While all art involves a process, "Process art" is a term that refers to a particular approach to art-making. Process art was defined by two important museum exhibitions in 1969: When Attitudes Become Form at the Berne Kunsthalle and the Whitney Museum of American Art's Procedures/Materials. Process art is best defined as material-driven rather than subject-driven. In Process art the method is more important than the result.

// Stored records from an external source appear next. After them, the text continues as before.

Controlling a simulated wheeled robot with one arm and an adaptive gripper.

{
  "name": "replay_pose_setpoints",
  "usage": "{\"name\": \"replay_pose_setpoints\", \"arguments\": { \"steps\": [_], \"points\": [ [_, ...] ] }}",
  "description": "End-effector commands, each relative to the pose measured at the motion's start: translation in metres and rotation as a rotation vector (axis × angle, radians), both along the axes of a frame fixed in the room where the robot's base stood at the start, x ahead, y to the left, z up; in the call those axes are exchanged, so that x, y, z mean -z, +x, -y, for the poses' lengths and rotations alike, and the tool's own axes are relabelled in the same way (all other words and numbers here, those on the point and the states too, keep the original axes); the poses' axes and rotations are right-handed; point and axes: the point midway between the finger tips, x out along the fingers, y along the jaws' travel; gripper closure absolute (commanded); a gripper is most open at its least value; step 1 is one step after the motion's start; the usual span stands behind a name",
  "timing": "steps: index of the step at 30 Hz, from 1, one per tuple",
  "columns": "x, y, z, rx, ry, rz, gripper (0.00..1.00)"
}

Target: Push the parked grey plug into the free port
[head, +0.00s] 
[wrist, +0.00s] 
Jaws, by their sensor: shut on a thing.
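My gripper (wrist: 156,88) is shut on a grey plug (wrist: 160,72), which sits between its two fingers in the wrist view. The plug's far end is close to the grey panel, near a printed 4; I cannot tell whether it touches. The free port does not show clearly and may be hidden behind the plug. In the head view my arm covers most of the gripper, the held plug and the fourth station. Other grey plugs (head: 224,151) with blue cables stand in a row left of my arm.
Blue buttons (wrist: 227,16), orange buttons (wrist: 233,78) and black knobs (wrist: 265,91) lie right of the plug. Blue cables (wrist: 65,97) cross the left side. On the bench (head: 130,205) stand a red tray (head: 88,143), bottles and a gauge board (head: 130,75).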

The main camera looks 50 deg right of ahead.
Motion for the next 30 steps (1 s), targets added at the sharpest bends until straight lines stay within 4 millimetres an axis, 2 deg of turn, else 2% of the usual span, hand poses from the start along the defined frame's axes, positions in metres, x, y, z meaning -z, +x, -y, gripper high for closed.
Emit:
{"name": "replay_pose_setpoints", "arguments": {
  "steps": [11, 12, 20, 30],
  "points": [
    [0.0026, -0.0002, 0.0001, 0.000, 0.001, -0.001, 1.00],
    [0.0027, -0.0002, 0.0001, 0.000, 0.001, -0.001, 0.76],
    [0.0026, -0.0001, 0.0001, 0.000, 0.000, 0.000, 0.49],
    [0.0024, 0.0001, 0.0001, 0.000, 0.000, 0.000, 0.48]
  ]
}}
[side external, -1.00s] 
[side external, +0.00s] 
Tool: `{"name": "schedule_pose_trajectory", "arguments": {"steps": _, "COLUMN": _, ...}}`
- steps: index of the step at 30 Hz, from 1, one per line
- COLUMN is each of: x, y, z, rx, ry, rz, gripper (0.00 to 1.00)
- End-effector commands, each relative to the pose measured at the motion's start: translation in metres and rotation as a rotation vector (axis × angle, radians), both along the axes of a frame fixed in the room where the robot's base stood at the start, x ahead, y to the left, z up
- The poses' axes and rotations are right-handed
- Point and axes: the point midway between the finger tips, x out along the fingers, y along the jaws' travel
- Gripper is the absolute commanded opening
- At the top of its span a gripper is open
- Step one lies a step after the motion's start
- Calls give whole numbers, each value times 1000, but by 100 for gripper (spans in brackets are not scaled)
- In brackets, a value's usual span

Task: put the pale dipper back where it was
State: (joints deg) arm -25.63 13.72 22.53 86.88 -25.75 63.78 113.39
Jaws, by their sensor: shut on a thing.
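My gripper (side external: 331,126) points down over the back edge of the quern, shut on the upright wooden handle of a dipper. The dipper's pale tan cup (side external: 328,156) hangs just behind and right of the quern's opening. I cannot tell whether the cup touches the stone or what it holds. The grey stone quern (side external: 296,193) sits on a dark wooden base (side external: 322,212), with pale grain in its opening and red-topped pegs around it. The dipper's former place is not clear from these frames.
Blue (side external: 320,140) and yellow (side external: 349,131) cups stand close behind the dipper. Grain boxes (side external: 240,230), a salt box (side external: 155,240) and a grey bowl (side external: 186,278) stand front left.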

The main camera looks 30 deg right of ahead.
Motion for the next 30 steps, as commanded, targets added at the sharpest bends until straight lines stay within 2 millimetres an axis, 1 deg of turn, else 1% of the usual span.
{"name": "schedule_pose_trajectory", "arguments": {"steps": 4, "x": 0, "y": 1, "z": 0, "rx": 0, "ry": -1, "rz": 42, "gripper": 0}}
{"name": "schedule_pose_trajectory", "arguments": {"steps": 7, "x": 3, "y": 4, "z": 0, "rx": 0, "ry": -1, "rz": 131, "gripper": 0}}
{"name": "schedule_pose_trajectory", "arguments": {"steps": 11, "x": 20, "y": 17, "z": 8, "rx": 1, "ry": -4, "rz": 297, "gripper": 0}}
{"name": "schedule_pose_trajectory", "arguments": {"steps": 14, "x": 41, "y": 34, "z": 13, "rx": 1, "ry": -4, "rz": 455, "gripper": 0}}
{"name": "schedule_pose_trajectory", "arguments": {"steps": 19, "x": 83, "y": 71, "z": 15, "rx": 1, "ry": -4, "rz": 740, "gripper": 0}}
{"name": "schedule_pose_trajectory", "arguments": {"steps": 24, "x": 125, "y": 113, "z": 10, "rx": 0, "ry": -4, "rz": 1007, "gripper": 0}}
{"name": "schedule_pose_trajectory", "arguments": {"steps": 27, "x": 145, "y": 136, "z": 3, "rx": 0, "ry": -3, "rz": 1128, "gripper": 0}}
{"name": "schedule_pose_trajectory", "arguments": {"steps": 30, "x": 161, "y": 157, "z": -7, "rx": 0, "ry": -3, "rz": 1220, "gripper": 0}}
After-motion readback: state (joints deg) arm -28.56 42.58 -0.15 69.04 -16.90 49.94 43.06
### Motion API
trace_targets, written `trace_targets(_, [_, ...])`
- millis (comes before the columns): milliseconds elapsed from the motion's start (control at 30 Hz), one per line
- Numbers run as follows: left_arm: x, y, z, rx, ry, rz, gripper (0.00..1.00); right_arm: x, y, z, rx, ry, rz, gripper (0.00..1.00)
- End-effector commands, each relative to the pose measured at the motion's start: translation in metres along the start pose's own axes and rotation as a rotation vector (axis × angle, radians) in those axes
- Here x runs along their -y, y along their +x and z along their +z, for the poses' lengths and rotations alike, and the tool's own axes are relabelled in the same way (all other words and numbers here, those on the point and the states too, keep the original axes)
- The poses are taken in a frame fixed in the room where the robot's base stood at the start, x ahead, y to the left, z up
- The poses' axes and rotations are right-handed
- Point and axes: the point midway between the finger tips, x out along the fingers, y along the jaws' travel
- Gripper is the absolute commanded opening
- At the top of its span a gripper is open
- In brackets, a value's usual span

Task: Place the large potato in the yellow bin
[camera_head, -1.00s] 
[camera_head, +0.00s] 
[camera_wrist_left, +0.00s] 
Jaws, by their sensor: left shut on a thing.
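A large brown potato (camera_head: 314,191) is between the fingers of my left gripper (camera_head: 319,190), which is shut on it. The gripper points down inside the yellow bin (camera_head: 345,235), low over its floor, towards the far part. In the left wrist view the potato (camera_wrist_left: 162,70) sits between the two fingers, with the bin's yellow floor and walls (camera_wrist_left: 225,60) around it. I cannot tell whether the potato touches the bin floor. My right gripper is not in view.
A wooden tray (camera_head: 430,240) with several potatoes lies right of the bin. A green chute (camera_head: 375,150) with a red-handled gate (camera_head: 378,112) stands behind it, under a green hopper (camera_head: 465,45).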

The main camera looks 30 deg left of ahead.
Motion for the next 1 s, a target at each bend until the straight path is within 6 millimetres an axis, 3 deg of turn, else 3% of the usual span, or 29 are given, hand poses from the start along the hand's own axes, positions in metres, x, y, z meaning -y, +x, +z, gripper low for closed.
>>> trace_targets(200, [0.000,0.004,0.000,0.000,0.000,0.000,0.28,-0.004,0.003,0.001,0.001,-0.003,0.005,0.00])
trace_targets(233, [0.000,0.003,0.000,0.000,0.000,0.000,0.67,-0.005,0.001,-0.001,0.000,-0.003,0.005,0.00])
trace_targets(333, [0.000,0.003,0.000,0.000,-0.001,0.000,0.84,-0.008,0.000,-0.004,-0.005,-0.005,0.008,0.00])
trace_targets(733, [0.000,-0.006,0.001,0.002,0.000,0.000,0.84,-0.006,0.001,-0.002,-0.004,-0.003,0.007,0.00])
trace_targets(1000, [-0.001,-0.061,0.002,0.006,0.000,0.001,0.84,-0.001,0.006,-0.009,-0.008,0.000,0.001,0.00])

Joe Walters' work is all about process. The drawings are done on Bristol board. Walters first sketches out the image on the paper. He then marks his drawing even further by literally puncturing the drawing with a pointed instrument. The result is small, stippled holes that echo the original drawing. He then stains the drawing with tea, using the tannins to create a wide-ranging sepia toned palette. The drawing is then flipped. Next the paper's surface is sanded, bleached and sealed in Polyurethane. The resulting image looks like anything but a drawing on paper. In fact, when I first walked into the gallery I thought the drawings were etched on metal plates.
I have always been fascinated by drawings -- partly because they are all about process and discovery. In an essay titled "Drawing On Paper," John Berger once wrote that there are three distinct ways that drawings function. There are drawings that study and question the visible, those which put down and communicate ideas, and those done from memory. "Even in front of drawings by the old masters, the distinction is important, for each type survives in a different way. Each type of drawing speaks in a different tense. To each we respond with a different capacity of imagination."

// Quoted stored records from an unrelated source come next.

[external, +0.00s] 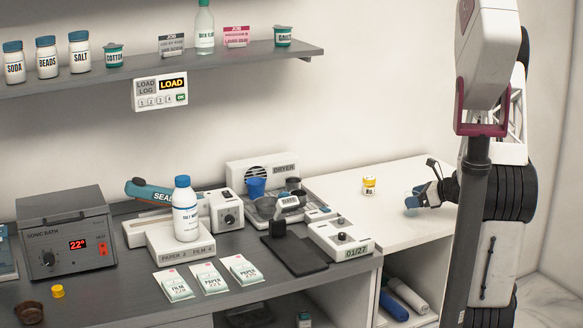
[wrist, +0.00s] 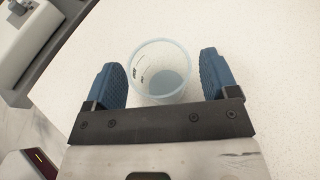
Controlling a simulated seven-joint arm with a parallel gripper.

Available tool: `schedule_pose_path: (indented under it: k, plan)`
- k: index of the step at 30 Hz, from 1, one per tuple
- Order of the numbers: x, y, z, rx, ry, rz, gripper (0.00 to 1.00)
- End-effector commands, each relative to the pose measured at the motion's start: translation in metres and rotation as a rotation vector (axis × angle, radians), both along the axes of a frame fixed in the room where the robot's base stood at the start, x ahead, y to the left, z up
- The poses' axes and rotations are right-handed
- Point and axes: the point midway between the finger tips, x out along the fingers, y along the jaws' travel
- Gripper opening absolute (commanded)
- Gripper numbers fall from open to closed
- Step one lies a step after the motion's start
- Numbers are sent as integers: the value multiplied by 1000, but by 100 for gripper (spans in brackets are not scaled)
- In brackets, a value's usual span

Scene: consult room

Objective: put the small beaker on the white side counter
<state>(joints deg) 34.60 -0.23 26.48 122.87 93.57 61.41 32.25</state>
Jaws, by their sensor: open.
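The small beaker (wrist: 160,72) is clear, with dark markings on its side and a pale blue-grey bottom. In the wrist view it appears upright on the white side counter (wrist: 255,40), between my two blue fingers. My gripper (wrist: 160,62) is open around it, with a finger close on each side; I cannot tell if either touches. In the external view my gripper (external: 417,196) is low over the right part of the white side counter (external: 400,232). The beaker is not clearly distinguishable there against the blue fingers.
The grey bench (external: 230,300) to the left holds a dryer (external: 262,172), a device reading 01/27 (external: 341,240), a dark mat (external: 295,254) and a white bottle (external: 185,210). Counter around the beaker is clear.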

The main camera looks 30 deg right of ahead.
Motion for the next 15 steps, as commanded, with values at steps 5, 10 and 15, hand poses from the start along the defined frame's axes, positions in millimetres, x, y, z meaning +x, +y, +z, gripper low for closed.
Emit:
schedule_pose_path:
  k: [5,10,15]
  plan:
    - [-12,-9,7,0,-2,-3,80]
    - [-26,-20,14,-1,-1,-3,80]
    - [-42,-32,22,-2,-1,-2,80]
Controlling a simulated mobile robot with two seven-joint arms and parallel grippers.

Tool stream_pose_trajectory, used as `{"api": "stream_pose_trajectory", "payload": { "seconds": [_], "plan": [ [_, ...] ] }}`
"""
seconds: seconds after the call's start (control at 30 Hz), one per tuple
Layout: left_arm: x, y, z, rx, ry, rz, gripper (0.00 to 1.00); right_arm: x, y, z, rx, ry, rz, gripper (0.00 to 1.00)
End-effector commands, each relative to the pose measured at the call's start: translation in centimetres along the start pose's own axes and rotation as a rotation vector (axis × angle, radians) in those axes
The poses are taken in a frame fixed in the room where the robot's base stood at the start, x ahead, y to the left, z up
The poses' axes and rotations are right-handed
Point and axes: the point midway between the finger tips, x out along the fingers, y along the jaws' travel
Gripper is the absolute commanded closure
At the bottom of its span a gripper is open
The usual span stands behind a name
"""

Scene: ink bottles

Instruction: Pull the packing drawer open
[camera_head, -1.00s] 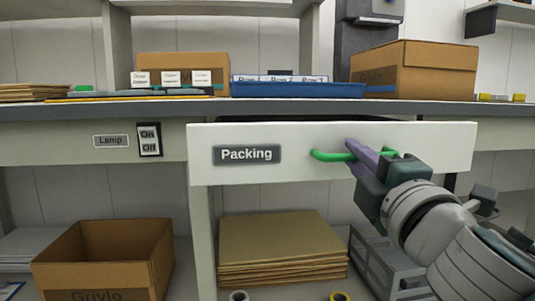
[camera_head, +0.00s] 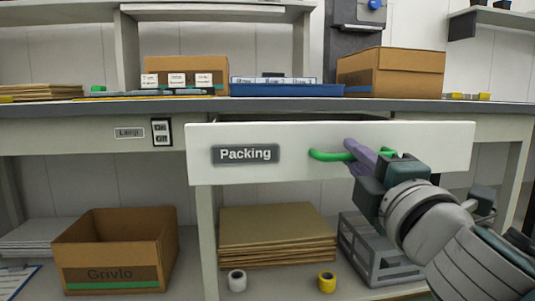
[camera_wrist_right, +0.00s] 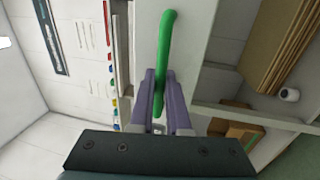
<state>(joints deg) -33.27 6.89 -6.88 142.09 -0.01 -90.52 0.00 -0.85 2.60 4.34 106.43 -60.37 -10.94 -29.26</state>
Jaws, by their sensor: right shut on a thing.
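The packing drawer (camera_head: 295,168) has a white front with a dark "Packing" label (camera_head: 245,154) on its left part. Its front stands forward of the table, and a dark gap shows behind its top edge, so it is partly open. A green bar handle (camera_head: 325,155) is on the front; it also shows in the right wrist view (camera_wrist_right: 167,45). My right gripper (camera_head: 357,150) is shut on the handle, its purple fingers on either side of the bar in the right wrist view (camera_wrist_right: 160,98). My left gripper is in neither view.
A worktop (camera_head: 100,108) above carries a blue tray (camera_head: 287,90) and cardboard boxes (camera_head: 391,73). Below the drawer are an open carton (camera_head: 115,250), stacked cardboard sheets (camera_head: 277,235), a grey crate (camera_head: 378,250) and two tape rolls (camera_head: 327,282). A Lamp switch (camera_head: 161,132) is left of the drawer.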

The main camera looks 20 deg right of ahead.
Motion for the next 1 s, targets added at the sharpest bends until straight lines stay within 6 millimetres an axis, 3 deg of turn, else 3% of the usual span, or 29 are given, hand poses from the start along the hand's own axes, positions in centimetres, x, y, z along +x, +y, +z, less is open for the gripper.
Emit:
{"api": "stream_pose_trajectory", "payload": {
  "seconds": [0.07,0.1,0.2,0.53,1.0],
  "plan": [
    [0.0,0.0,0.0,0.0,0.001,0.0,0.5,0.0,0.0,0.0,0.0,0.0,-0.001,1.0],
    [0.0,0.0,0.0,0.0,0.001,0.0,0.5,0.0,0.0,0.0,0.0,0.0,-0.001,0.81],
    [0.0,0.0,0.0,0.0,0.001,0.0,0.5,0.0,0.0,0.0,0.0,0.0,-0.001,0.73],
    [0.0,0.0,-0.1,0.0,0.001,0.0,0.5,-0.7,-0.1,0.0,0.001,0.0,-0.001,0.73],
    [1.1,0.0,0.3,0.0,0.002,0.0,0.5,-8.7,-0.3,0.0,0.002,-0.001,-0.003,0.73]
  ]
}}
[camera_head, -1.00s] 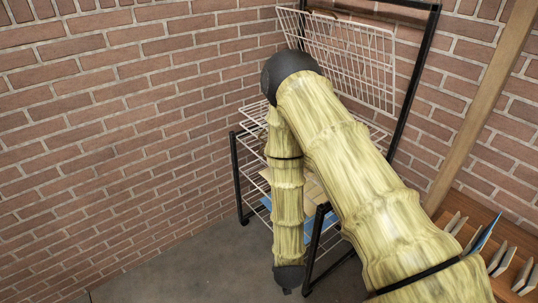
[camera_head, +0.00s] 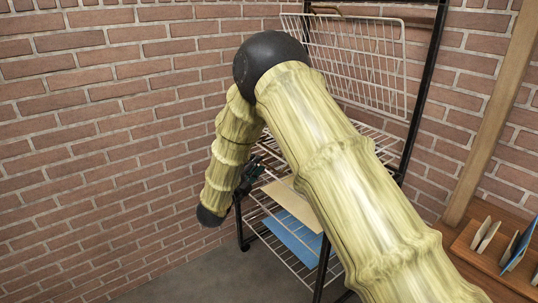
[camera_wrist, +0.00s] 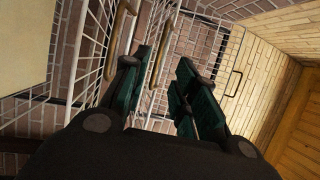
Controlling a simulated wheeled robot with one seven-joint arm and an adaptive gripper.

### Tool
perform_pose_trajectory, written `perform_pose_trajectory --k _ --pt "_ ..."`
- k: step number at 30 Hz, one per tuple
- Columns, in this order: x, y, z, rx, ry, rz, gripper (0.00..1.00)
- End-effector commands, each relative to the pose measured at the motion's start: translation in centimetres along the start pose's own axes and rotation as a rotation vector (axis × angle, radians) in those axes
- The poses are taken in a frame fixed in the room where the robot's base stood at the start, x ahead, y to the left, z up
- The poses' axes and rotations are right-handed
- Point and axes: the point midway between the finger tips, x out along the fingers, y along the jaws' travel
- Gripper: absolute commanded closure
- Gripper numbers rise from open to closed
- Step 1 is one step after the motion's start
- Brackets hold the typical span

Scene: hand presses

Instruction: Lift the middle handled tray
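A wire rack with a black frame (camera_head: 420,95) stands in the brick corner. Its upper wire tray (camera_head: 365,65) is tilted up steeply, with a wooden handle on its top edge. Lower wire shelving (camera_head: 375,138) is partly hidden by my arm; I cannot tell for certain which level is the middle tray. My gripper (camera_head: 250,172) is at the rack's left front side. In the wrist view my gripper (camera_wrist: 167,88) has its green fingers apart. One wooden handle (camera_wrist: 161,58) appears between the fingers, without visible contact; another wooden handle (camera_wrist: 121,38) is to their left.
A beige sheet (camera_head: 293,203) and a blue sheet (camera_head: 292,240) lie low in the rack. A wooden holder (camera_head: 480,262) with upright boards stands at the right. Brick walls close in behind and left. Grey floor (camera_head: 205,275) is clear at the front left.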

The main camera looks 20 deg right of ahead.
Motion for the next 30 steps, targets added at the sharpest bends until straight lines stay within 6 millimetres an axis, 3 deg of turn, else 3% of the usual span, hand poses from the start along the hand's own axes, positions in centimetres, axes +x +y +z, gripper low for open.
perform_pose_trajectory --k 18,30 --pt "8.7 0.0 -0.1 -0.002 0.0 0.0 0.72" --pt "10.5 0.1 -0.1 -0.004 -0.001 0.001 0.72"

Walters' drawings function on all three levels at once because they are Process art. The drawing that we cannot see, the one behind the image that we see, is the first type of drawing. This is the "study," so to speak. Past tense. (It would be quite interesting to see this work installed in a way that allowed you to see both sides.) When he begins his work on the other side of the paper -- sanding, bleaching, sealing -- he is at once working to communicate ideas and working with memory. Conditional tense.
The majority of the drawings are abstractions of tree forms in the landscape. The sinuous lines used to delineate the trees are accentuated by the extreme verticality of the paper. This format is reminiscent of the scrolls seen in Eastern watercolors. The monochromatic palette and the weathered surface texture communicate a brooding mood, an ancient quality. There is evidence of the artist's mark -- both purposeful and accidental -- suggesting both the temporal and organic quality of making and the natural world. The encrusted, textured surfaces further suggest the passage of time.

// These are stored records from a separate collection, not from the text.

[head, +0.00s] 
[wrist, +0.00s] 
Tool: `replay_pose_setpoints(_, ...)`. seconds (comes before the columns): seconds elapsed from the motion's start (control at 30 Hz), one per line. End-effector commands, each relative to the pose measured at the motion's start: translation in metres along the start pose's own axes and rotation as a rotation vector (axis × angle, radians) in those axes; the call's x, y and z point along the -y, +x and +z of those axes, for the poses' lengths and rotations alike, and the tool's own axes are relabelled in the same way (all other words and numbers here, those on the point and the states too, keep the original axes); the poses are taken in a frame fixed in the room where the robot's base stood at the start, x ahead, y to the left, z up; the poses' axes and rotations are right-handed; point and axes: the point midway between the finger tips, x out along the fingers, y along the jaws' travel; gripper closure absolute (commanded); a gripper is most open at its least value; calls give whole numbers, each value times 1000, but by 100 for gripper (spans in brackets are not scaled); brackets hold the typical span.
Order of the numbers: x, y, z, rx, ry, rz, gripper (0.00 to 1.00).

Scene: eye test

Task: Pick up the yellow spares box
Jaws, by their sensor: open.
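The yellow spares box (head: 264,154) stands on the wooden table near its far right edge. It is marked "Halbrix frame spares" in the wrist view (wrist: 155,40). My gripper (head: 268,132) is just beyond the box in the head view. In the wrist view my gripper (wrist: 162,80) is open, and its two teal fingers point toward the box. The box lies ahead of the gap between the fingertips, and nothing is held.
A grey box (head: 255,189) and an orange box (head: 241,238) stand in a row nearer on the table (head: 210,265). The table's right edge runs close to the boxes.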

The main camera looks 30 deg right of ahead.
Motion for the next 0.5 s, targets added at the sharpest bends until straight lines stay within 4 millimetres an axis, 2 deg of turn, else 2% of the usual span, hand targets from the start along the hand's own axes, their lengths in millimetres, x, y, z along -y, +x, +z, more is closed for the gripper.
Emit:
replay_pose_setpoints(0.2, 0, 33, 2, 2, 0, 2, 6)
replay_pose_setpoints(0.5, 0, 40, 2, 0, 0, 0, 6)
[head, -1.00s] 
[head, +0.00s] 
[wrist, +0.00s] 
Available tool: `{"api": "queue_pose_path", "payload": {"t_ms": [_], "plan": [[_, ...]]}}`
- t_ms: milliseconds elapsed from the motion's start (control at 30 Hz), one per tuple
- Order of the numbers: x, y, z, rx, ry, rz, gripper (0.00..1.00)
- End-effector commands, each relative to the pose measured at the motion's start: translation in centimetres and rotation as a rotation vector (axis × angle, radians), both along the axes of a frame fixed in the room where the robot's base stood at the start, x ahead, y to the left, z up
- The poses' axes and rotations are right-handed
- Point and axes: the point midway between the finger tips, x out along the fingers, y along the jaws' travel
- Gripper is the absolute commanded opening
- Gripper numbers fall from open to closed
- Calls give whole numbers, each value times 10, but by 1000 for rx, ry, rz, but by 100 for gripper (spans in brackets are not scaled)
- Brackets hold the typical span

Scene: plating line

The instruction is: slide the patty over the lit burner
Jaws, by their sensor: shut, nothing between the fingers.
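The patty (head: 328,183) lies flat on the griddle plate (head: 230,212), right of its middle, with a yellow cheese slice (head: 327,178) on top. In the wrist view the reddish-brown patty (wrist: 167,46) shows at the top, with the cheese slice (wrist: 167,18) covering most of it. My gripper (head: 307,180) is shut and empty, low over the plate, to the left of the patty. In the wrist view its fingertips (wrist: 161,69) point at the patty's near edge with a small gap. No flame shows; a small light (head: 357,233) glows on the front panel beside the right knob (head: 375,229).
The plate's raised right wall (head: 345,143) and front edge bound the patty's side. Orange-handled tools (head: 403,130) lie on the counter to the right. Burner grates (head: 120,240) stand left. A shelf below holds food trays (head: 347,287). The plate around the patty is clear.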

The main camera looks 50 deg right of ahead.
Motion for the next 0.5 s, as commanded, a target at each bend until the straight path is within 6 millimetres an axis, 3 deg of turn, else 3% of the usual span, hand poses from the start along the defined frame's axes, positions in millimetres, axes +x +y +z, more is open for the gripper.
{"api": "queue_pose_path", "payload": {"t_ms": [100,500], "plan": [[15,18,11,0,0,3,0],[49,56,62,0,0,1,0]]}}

The exhibit also features two sculptural groupings -- one of nests, the other of vegetation. The sculptural work is exquisitely crafted and well conceived. At first glance the objects appear to be heavy cast metal. However, each object is crafted out of steel, polymer clay, sand, epoxy, and paint, making them relatively light.
The installation of the sculptural work is quite stunning. The nests are grouped on one wall and the vegetation on another. Each object is attached to the wall by an armature, which casts shadows of the objects against the wall. The interplay between each object and its echo is lovely.
The exhibit offers the viewer an opportunity to look at the work of an artist whose first commitment is to making objects. The spare installation is very successful. It points to the art and nothing else. It also provides a quiet, meditative environment that invites and encourages the process of looking at art.
Joe Walters is an alchemist with his materials. He works on the edge to craft beautiful objects out of an unlikely assortment of materials. In his drawings, he combines the intentional with the accidental. In his sculptural grids he suggests the order and chaos that is nature. His success lies in his ability to artfully balance form and subject, process and technique, idea and object.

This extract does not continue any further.